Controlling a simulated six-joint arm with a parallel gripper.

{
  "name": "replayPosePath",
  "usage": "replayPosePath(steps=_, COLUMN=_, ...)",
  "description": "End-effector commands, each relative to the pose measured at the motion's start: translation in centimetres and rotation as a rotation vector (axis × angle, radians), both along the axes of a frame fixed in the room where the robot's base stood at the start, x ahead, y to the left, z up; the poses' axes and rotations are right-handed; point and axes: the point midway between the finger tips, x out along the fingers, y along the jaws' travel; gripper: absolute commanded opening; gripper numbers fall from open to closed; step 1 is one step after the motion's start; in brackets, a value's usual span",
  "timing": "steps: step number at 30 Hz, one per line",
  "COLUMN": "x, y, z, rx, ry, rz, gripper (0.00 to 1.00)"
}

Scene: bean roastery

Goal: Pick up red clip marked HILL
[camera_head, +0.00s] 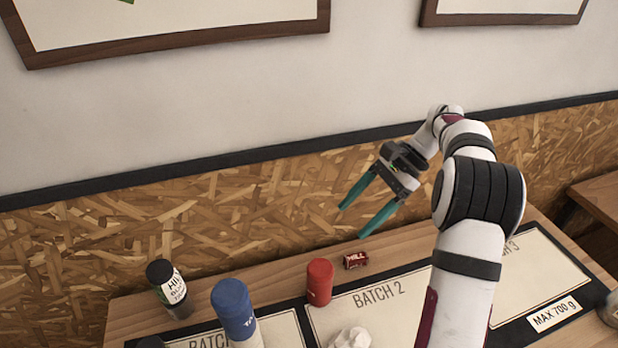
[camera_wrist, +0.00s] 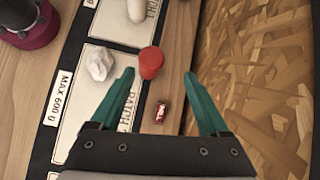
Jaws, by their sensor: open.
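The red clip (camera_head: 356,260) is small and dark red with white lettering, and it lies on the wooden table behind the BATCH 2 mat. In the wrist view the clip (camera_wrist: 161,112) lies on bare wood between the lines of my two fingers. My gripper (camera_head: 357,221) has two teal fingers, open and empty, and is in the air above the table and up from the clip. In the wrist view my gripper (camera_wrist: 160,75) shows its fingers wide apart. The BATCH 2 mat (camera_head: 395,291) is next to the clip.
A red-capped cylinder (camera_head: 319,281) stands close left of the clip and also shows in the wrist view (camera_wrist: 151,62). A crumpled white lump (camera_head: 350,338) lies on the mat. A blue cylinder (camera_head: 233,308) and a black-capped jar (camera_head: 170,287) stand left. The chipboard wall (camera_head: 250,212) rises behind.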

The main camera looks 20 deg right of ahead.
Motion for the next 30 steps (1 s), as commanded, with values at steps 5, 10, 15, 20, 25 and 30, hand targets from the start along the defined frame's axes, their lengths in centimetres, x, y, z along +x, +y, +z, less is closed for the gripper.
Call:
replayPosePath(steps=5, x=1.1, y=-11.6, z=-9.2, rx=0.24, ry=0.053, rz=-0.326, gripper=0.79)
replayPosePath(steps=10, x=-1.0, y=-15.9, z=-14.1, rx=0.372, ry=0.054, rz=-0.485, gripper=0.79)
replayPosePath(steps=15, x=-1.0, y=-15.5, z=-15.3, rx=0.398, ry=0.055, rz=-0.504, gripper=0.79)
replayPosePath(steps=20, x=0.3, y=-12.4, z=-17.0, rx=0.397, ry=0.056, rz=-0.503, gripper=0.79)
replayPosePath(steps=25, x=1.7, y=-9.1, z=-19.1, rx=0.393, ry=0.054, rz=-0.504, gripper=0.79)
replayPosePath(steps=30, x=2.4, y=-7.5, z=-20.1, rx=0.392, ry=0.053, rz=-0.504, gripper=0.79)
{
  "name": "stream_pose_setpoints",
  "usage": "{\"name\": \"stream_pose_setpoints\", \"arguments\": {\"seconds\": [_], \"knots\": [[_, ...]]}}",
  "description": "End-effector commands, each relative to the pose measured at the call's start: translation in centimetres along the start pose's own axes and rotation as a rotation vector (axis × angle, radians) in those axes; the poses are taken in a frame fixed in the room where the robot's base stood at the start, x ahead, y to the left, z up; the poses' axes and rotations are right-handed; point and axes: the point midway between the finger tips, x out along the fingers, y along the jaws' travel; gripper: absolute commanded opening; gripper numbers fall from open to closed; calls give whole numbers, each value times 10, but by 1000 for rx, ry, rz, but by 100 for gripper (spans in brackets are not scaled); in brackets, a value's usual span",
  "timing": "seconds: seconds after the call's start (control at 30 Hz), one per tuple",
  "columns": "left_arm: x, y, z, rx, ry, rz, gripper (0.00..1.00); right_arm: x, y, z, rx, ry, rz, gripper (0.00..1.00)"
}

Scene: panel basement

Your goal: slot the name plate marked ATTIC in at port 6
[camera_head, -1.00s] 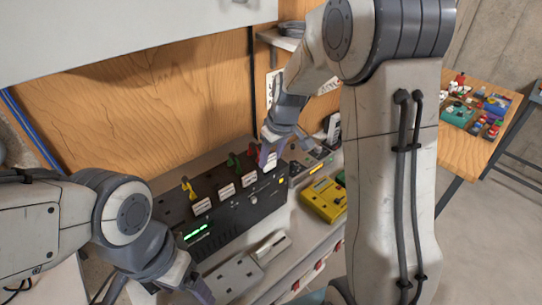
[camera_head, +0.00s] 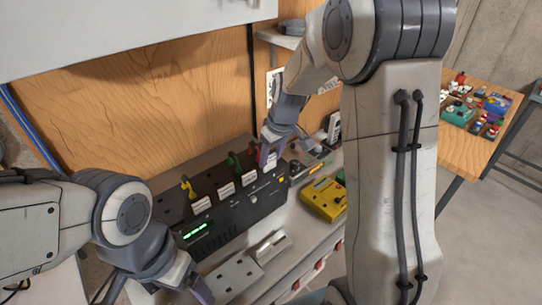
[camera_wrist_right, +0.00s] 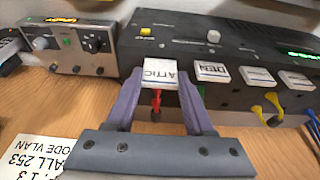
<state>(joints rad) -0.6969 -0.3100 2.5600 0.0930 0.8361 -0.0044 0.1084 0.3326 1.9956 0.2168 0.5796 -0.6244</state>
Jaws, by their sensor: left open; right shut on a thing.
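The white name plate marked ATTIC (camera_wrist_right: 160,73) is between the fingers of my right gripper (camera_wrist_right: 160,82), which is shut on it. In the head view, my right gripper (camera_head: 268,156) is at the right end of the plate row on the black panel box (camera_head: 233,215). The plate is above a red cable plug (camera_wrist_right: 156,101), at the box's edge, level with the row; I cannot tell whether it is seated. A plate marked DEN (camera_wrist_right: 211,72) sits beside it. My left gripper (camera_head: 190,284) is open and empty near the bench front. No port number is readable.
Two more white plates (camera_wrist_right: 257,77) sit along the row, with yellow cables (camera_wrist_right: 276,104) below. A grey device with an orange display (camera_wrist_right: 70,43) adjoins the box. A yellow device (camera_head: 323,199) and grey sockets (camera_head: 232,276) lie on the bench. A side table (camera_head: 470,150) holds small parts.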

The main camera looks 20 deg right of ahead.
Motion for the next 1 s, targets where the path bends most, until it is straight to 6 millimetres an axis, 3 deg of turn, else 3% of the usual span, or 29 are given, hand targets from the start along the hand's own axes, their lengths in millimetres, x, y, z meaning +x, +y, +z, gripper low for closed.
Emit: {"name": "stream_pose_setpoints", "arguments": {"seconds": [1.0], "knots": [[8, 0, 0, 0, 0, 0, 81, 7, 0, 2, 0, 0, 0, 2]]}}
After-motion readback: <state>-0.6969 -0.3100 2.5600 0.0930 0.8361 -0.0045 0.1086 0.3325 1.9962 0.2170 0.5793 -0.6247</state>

__Written instruction__: Show every line that contains the word "usage".

__In response__:
  "usage": "replayPosePath(steps=_, COLUMN=_, ...)",
  "usage": "{\"name\": \"stream_pose_setpoints\", \"arguments\": {\"seconds\": [_], \"knots\": [[_, ...]]}}",

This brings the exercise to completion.